1. Dataset Structure and Selection Criteria

The ARC dataset contains 7,787 non-diagram, multiple-choice science questions, spanning grades 3 through 9. It is partitioned into two sets:

• Challenge Set (2,590 items): Crafted by excluding any question solvable by either an Information Retrieval (IR) system or a Pointwise Mutual Information (PMI) method. This filtering ensures selection of hard questions that require reasoning beyond direct retrieval or simple lexical overlap.
• Easy Set (5,197 items): Comprises questions answerable by the aforementioned baseline methods, thus corresponding to more standard QA tasks.

Questions are evenly distributed across grades and typically feature four answer choices. The challenge set is specifically defined as those questions answered incorrectly by both a retrieval-based algorithm and a PMI algorithm, with PMI calculated using sliding 10-word windows over a corpus.

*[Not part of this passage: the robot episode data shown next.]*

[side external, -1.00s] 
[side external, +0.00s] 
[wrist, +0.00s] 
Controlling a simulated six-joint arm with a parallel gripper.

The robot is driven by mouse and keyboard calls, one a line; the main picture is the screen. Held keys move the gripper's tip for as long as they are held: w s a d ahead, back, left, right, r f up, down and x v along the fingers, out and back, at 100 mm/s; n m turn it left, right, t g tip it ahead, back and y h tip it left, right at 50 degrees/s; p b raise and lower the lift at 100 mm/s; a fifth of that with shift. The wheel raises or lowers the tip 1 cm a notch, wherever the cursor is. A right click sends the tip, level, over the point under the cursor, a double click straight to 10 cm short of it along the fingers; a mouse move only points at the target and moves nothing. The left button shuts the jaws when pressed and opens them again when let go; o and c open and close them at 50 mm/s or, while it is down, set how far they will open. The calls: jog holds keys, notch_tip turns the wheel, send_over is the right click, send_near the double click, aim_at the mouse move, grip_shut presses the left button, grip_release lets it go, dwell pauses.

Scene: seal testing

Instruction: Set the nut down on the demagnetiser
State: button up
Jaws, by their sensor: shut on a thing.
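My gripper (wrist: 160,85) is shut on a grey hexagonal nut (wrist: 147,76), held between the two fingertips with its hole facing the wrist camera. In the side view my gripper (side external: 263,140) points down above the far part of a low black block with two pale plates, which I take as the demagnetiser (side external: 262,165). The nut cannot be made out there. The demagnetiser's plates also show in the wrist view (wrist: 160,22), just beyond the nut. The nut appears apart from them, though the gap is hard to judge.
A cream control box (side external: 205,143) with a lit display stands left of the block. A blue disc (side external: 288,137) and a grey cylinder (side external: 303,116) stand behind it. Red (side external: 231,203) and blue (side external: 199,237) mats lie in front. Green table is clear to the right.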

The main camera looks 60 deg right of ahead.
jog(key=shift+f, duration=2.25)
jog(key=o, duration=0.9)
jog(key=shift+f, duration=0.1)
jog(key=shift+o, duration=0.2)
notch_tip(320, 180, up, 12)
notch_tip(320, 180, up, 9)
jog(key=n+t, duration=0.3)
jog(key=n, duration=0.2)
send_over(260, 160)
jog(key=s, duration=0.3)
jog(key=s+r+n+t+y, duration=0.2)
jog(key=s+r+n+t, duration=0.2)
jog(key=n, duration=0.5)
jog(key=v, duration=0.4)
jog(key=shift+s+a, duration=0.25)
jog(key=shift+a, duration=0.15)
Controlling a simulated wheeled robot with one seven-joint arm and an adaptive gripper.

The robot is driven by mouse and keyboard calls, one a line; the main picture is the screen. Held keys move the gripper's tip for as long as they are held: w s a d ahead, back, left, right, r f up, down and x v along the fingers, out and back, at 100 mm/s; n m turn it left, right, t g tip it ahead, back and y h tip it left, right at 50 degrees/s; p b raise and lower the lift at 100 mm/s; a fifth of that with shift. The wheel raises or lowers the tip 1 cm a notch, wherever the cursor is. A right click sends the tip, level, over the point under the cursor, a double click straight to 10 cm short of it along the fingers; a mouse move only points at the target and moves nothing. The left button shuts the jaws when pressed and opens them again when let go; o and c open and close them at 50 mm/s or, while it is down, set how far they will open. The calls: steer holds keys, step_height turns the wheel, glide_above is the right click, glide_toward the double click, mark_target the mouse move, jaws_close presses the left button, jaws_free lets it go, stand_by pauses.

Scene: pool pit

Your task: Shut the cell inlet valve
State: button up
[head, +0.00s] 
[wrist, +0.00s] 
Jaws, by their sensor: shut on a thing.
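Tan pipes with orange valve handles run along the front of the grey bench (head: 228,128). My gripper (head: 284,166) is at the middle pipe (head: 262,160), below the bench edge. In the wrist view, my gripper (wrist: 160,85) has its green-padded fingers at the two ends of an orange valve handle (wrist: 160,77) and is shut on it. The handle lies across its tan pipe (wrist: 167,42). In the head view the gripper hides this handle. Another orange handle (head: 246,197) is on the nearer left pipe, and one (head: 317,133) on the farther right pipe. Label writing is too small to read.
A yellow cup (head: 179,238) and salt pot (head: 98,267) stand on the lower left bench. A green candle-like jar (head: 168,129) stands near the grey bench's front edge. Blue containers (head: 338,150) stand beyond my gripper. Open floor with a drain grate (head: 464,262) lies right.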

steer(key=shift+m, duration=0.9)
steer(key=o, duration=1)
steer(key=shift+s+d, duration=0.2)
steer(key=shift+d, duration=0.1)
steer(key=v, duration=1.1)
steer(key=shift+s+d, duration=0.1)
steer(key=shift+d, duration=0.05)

2. Baseline Models and Their Performance

ARC provides three canonical baselines:

Model	Task Origin	Challenge Set Accuracy	Easy Set Accuracy
BiDAF	SQuAD	~24–27%	55–65%
DecompAttn	SNLI	~24–27%	55–65%
DGEM/-OpenIE	SciTail	~24–27%	55–65%

For the Easy Set, these models utilize direct matching and entailment mechanisms, achieving reasonable performance. However, in the Challenge Set, their accuracy closely matches a random guess baseline (25%), highlighting the dataset’s resistance to traditional QA methodologies.

PMI formula:

$$PMI(x, y) = \log \left[ \frac{p(x, y)}{p(x) \cdot p(y)} \right]$$

where $x$ and $y$ are $n$-grams from question and answer option, and $p(x, y)$ represents their co-occurrence probability in the supporting corpus.

3. Technical Methodologies

ARC’s technical framework integrates IR, PMI-based matching, and neural entailment approaches:

• IR Baseline: For each answer, combines question and option as a query, retrieves sentences, and ranks confidence by search engine scores.
• PMI Approach: Measures local corpus-based co-occurrence using $n$-gram statistics to evaluate answer relevance against the question.
• Neural Entailment Models: Convert question–option pairs into hypothesis sentences, retrieving sentences from the corpus to serve as premises. The answer receives a support score based on model-estimated entailment likelihood. For instance, "Which property of a mineral can be determined just by looking at it?" becomes an assertion “A mineral’s luster can be determined just by looking at it.”

Adaptation for Multi-choice QA: BiDAF and similar models concatenate retrieved sentences into one passage, find the likely answer span, and match that to the candidate multiple-choice options by overlap.

4. ARC Corpus

ARC is accompanied by a large science text corpus of 14 million sentences (~1.4GB), generated by querying across 80 science topics using ~100 hand-written templates. This corpus covers 99.8% of ARC’s vocabulary and mentions knowledge relevant to ~95% of Challenge Set items. The corpus is automatically extracted and contains dispersed scientific facts, enabling evidence retrieval for reasoning-based QA, though its relevance for any given question may not be direct or explicit.

5. Knowledge and Reasoning Taxonomy

A systematic classification (Boratko et al., 2018) provides precise definitions for knowledge and reasoning categories required in ARC questions:

Knowledge types:

• Definition
• Basic Fact
• Cause
• Purpose
• Algebraic
• Experiment
• Physical Model

Reasoning types:

• Question Logic
• Linguistic Matching
• Causal/Explanation
• Multihop Reasoning
• Hypothetical/Counterfactual
• Comparison
• Algebraic, Physical Model
• Analogy

Annotation protocols reveal that each question typically involves multiple knowledge (mean 1.42) and reasoning (mean 1.7) types, with basic facts dominating and reasoning labels displaying higher annotator variability (Fleiss’ κ for reasoning: –0.683 vs. 0.342 for knowledge).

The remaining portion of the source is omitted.